* BEGIN Given data *
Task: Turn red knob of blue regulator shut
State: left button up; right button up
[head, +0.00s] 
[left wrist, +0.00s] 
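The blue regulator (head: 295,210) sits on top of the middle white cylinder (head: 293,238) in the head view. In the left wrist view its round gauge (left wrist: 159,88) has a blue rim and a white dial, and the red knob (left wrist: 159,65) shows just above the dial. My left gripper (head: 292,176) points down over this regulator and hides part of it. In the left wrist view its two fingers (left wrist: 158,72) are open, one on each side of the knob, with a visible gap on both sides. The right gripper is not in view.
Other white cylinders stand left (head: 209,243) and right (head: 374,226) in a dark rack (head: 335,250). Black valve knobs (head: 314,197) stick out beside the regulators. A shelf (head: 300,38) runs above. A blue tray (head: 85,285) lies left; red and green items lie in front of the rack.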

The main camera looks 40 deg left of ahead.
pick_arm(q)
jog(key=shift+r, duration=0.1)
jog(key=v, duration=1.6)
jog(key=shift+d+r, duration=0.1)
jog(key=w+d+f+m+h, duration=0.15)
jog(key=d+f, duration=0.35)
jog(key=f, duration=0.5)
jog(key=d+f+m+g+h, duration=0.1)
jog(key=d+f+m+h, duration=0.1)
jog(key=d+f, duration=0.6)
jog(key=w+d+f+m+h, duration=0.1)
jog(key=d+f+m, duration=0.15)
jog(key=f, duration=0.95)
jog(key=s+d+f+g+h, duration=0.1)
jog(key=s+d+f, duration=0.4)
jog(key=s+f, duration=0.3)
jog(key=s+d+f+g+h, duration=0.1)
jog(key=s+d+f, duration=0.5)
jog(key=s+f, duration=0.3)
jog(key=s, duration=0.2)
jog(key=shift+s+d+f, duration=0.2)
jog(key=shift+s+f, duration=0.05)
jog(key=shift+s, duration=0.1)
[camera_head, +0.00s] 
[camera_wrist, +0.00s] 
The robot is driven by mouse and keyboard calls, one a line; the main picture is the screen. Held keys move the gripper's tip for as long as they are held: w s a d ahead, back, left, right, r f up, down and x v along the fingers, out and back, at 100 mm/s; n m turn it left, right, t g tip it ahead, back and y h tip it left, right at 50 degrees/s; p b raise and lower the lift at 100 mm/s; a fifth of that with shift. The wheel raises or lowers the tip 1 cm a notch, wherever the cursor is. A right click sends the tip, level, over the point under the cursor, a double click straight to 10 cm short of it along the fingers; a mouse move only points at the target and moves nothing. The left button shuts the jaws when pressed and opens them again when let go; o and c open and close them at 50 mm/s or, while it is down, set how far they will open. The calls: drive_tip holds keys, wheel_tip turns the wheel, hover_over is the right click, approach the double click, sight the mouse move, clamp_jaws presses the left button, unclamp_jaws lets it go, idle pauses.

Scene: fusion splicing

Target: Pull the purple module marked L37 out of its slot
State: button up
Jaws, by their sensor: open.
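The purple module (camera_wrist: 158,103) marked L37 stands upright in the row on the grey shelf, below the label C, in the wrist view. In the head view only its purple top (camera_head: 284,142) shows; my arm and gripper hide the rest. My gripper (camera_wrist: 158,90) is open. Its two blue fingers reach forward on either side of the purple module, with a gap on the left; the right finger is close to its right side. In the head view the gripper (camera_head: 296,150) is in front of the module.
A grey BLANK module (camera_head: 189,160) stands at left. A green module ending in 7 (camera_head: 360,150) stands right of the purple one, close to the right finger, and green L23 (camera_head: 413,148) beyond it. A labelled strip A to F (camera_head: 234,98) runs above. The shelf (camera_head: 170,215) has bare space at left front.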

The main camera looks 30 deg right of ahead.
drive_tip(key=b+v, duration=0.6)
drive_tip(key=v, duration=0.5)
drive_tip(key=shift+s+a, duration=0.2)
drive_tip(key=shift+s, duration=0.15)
* END Given data *
### Written task
Write out every record verbatim.

### Response for this exercise
Task: Turn red knob of blue regulator shut
State: left button up; right button up
[head, +0.00s] 
[left wrist, +0.00s] 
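The blue regulator (head: 295,210) sits on top of the middle white cylinder (head: 293,238) in the head view. In the left wrist view its round gauge (left wrist: 159,88) has a blue rim and a white dial, and the red knob (left wrist: 159,65) shows just above the dial. My left gripper (head: 292,176) points down over this regulator and hides part of it. In the left wrist view its two fingers (left wrist: 158,72) are open, one on each side of the knob, with a visible gap on both sides. The right gripper is not in view.
Other white cylinders stand left (head: 209,243) and right (head: 374,226) in a dark rack (head: 335,250). Black valve knobs (head: 314,197) stick out beside the regulators. A shelf (head: 300,38) runs above. A blue tray (head: 85,285) lies left; red and green items lie in front of the rack.

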The main camera looks 40 deg left of ahead.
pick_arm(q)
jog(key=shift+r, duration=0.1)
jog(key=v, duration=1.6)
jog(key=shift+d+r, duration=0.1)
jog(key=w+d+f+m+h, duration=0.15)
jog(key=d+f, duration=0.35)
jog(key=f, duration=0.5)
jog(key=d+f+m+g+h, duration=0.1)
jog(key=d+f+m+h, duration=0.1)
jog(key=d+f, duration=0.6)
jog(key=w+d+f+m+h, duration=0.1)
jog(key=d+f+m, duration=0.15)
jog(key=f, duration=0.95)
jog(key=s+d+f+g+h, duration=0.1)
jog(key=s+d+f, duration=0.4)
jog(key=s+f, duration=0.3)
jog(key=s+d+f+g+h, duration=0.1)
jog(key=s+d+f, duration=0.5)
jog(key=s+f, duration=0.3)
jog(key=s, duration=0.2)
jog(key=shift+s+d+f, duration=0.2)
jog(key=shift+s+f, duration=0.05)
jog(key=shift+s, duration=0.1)
[camera_head, +0.00s] 
[camera_wrist, +0.00s] 
The robot is driven by mouse and keyboard calls, one a line; the main picture is the screen. Held keys move the gripper's tip for as long as they are held: w s a d ahead, back, left, right, r f up, down and x v along the fingers, out and back, at 100 mm/s; n m turn it left, right, t g tip it ahead, back and y h tip it left, right at 50 degrees/s; p b raise and lower the lift at 100 mm/s; a fifth of that with shift. The wheel raises or lowers the tip 1 cm a notch, wherever the cursor is. A right click sends the tip, level, over the point under the cursor, a double click straight to 10 cm short of it along the fingers; a mouse move only points at the target and moves nothing. The left button shuts the jaws when pressed and opens them again when let go; o and c open and close them at 50 mm/s or, while it is down, set how far they will open. The calls: drive_tip holds keys, wheel_tip turns the wheel, hover_over is the right click, approach the double click, sight the mouse move, clamp_jaws presses the left button, unclamp_jaws lets it go, idle pauses.

Scene: fusion splicing

Target: Pull the purple module marked L37 out of its slot
State: button up
Jaws, by their sensor: open.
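The purple module (camera_wrist: 158,103) marked L37 stands upright in the row on the grey shelf, below the label C, in the wrist view. In the head view only its purple top (camera_head: 284,142) shows; my arm and gripper hide the rest. My gripper (camera_wrist: 158,90) is open. Its two blue fingers reach forward on either side of the purple module, with a gap on the left; the right finger is close to its right side. In the head view the gripper (camera_head: 296,150) is in front of the module.
A grey BLANK module (camera_head: 189,160) stands at left. A green module ending in 7 (camera_head: 360,150) stands right of the purple one, close to the right finger, and green L23 (camera_head: 413,148) beyond it. A labelled strip A to F (camera_head: 234,98) runs above. The shelf (camera_head: 170,215) has bare space at left front.

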The main camera looks 30 deg right of ahead.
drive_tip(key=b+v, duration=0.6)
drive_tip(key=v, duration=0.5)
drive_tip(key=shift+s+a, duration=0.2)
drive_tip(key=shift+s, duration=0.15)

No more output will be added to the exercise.